[TASK DETAILS] Pick out each line with the word "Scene" from the material that follows.

*** PROVIDED DATA

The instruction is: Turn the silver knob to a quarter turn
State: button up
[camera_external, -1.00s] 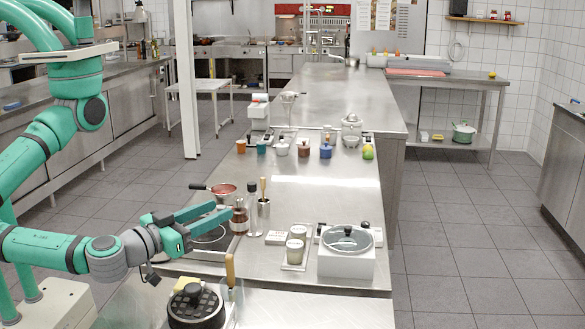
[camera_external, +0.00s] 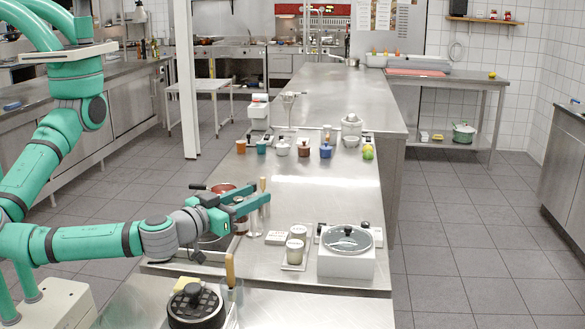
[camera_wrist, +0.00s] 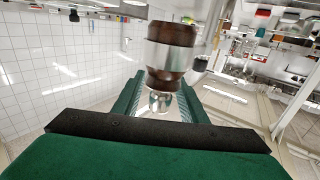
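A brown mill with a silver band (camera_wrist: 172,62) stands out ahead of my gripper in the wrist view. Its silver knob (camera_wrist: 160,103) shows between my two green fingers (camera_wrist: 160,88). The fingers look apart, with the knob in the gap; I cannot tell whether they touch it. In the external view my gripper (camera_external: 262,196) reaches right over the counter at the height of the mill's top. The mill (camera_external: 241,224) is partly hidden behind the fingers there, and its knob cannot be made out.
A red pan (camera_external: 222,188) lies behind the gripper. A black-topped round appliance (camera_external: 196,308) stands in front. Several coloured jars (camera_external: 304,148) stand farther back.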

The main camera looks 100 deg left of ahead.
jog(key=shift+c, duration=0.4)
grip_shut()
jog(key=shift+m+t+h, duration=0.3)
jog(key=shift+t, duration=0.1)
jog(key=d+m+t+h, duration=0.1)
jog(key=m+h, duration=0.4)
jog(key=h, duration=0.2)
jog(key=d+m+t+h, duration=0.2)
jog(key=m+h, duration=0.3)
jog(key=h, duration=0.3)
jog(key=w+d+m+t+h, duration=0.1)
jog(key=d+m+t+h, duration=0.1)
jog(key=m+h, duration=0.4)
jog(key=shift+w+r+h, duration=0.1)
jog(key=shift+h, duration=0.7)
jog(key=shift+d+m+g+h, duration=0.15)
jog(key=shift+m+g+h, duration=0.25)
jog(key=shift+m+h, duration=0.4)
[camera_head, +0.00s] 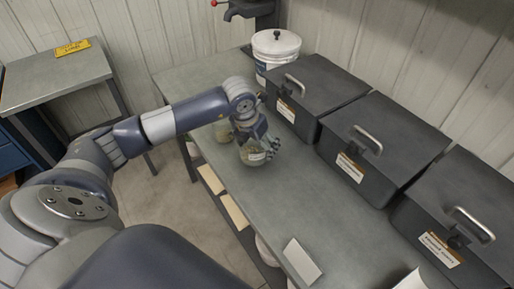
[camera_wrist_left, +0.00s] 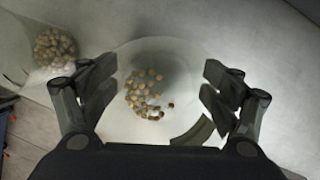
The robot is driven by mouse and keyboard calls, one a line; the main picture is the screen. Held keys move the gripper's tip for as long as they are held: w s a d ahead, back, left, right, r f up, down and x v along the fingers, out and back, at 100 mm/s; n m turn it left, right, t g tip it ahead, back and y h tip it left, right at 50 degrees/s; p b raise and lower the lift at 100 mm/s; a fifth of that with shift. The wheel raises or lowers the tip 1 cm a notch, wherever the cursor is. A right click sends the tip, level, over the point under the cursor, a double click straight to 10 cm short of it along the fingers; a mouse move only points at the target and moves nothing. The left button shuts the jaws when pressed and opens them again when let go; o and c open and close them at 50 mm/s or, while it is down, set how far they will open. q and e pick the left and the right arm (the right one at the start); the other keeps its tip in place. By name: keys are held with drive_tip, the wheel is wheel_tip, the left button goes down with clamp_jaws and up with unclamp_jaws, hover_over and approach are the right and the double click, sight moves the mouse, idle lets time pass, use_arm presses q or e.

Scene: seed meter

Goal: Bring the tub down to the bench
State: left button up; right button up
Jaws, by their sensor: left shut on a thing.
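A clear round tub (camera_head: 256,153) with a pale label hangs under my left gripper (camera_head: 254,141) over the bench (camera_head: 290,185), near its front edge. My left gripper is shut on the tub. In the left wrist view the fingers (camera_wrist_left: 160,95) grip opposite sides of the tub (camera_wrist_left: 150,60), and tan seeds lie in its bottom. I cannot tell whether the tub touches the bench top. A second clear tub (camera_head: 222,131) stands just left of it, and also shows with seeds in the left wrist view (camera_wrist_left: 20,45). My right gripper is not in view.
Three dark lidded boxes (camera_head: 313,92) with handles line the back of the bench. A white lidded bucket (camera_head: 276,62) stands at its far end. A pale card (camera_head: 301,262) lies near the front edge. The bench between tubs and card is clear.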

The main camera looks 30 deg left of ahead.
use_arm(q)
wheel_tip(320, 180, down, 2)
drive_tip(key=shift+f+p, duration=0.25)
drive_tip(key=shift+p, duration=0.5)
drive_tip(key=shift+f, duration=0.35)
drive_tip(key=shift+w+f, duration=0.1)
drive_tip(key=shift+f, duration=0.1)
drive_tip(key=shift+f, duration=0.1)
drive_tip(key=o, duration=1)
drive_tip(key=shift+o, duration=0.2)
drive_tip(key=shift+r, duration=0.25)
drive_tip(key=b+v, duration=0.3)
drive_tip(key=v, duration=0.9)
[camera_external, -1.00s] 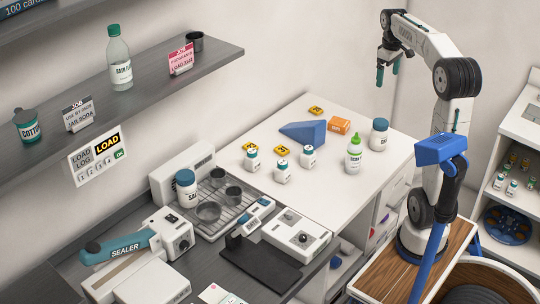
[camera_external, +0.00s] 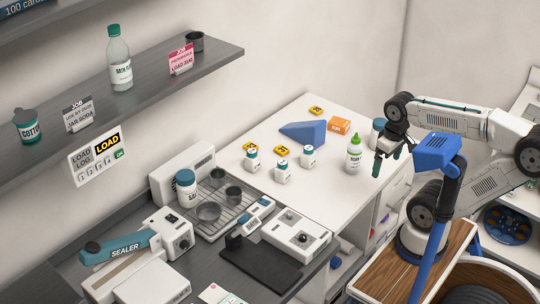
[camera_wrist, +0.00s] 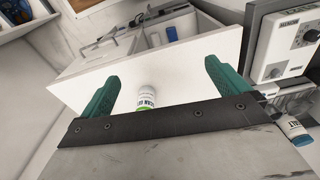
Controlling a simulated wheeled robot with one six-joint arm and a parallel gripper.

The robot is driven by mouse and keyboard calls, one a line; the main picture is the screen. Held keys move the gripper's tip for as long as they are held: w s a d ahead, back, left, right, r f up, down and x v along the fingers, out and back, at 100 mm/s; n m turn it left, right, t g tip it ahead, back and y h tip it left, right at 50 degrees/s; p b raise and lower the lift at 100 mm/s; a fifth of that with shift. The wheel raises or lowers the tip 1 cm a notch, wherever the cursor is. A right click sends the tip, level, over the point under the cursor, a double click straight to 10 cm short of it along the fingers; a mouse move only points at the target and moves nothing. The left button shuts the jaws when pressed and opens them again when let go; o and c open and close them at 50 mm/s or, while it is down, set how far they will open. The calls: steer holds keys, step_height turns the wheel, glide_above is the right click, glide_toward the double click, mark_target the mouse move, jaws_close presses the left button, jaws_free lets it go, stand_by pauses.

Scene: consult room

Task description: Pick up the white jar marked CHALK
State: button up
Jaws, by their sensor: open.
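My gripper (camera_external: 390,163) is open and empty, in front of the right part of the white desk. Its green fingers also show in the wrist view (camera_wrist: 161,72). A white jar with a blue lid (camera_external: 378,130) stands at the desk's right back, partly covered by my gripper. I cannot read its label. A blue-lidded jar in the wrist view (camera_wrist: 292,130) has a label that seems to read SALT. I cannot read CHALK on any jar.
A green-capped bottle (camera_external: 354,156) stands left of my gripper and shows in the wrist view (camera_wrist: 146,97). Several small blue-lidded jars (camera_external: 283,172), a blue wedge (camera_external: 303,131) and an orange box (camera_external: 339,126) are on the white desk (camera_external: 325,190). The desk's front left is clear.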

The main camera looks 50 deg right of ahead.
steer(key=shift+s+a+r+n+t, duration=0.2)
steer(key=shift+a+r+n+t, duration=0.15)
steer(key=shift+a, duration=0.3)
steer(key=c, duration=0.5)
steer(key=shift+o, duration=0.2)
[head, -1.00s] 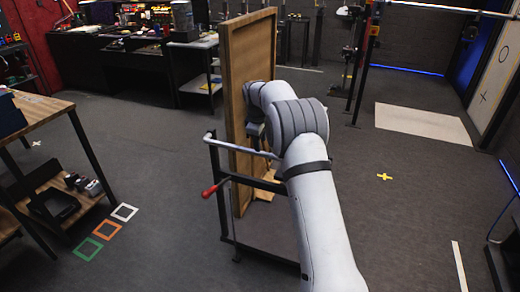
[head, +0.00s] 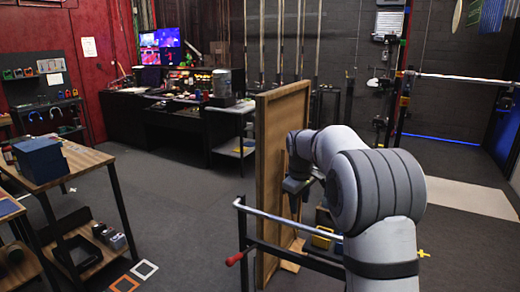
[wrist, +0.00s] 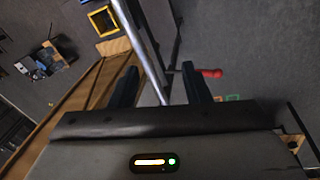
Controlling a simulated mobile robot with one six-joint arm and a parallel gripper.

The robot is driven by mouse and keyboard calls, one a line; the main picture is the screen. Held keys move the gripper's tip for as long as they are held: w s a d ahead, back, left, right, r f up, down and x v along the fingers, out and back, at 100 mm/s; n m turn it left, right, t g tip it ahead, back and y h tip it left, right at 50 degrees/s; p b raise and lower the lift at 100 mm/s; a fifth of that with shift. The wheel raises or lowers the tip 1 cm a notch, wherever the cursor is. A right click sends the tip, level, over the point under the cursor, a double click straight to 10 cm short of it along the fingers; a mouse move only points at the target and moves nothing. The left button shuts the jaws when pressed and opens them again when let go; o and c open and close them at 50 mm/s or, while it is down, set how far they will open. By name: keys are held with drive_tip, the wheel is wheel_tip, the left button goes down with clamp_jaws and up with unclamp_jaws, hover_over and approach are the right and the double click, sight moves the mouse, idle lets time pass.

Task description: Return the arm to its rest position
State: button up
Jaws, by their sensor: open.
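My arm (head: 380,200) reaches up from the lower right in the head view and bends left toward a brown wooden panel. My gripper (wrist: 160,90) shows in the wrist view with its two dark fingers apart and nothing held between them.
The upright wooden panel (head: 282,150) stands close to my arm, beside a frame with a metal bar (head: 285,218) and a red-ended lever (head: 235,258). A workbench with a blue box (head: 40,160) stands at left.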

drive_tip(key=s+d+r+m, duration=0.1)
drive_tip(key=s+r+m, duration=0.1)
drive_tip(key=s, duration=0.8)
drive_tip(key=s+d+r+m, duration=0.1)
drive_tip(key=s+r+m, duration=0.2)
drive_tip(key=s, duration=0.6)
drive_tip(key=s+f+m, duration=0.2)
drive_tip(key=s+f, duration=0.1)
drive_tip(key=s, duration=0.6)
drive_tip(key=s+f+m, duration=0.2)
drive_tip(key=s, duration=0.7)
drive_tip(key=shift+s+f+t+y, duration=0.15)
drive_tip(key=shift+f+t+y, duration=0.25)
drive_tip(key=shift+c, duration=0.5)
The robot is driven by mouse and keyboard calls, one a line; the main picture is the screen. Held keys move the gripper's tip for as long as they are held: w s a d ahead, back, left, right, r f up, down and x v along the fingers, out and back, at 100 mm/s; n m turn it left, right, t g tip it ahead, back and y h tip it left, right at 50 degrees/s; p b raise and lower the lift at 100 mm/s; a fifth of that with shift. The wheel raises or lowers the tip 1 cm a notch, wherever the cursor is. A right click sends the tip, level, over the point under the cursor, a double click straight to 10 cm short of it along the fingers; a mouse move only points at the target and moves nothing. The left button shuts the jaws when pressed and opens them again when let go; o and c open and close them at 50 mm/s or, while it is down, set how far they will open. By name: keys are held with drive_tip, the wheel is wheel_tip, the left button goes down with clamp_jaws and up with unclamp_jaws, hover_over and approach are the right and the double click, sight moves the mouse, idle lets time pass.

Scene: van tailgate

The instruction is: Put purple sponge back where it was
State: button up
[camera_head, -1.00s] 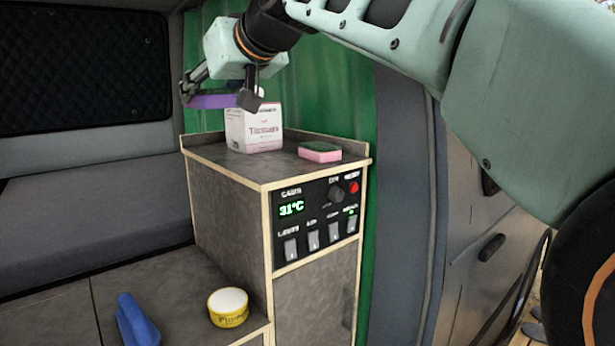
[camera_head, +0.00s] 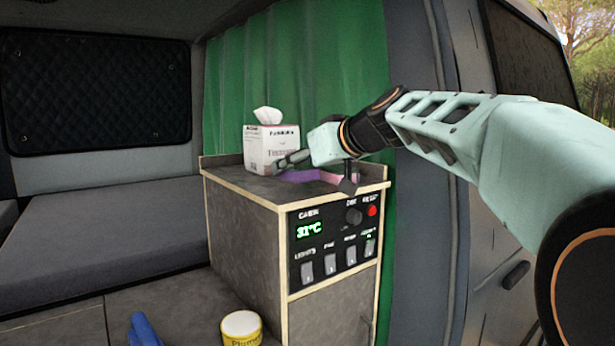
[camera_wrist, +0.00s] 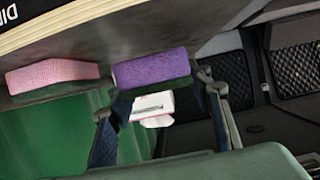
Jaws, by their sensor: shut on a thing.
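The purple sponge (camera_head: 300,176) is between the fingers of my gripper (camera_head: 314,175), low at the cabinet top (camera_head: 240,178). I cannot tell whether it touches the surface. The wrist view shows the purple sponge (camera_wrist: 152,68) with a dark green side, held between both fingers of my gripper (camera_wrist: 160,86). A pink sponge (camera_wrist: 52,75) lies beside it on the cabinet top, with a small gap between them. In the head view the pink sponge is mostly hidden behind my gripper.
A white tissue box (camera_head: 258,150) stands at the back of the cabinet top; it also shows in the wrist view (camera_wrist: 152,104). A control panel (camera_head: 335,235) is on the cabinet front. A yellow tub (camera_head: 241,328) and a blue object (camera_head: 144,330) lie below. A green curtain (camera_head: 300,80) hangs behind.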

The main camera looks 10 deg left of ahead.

******

[SOLUTION TO THE PROBLEM]
Scene: seed meter
Scene: consult room
Scene: van tailgate

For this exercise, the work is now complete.